Мы не знаем, что за песню имел в виду Лермонтов, но читая стихотворение, мы можем напевать его на мотив той памятной для поэта песни, потому что строки музыкальны сами по себе…
Попробуйте… «Когда я судьбой на заре своих лет о, южные горы отторгнут от вас…»
О, южные горы, южные горы! Если бы тогда маленький Миша мог знать, что именно Кавказские горы станут для него тем местом, где оборвётся жизнь…
В первые поездки ещё никакого Пятигорска не было, точнее не было статуса города и его названия, но радовали глаз необыкновенно живописные горы Машук и Бештау, окружающие небольшой населённый пункт Пятигорье. Называли это место Горячеводск то есть «курорт Горячие воды».
Именно пятиглавый Бештау дал впоследствии имя Пятигорску. Бештау – тюркское «Пять гор» или «Пять вершин». Отсюда и Пятигорск. Предлагались несколько названий – Новогеоргиевск, Константиногорск, но выбрали Пятигорск. В поэме «Сашка» Лермонтов писал…
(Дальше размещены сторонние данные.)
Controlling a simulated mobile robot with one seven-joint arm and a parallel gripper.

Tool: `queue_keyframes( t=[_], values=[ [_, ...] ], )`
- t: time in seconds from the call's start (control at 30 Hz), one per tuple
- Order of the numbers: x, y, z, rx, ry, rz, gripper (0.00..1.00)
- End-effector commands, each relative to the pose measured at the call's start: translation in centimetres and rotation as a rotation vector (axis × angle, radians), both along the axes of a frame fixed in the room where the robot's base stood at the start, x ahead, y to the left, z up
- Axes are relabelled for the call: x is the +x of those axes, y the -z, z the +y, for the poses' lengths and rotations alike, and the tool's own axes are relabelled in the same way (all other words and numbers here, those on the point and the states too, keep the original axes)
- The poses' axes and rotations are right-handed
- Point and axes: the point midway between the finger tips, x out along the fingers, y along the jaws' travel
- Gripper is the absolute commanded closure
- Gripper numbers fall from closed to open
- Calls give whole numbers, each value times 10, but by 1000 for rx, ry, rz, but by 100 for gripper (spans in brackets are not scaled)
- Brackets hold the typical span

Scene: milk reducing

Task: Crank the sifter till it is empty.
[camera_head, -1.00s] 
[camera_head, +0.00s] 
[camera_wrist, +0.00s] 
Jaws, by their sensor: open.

Наш век смешон и жалок, – всё пиши
Ему про казни, цепи, да изгнанья,
Про тёмные волнения души,
И только слышишь муки да страданья.
Как актуальны эти слова и поныне. Включите телевизор или радио… всё те же «казни, цепи, да изгнанья…», всё тот же негатив обрушивается на головы зрителей и слушателей. А задача одна – испортить настроение, заставить переживать, тревожиться за будущее. Недаром один цейрушник сказал, мол, дайте мне показать в СССР сто фильмов ужасов, и я сорву им коммунистическое строительство.
Вот и в ту пору искрометной поэзии светочей, вестников добра, противопоставлялась тьма зла и жестокости, просачивающаяся из падшей в болото греха, злобной и коварной Европы.
Глава четвёртая
Прекрасный Лермонтовский край.
Я впервые попал в Пятигорск в августе 1977 года по санаторной путёвке. Хотел на море, сопротивлялся, но в санаторно-курортной комиссии настояли, и я оказался в Пятигорском военном санатории, расположенном у подножия горы Машук. А потом уже убеждать не надо было. Восемь раз приезжал туда в санаторий и трижды в командировки, когда, будучи редактором пятитомного издания «Последние письма с фронта», имел возможность выбирать, куда ездить за материалами.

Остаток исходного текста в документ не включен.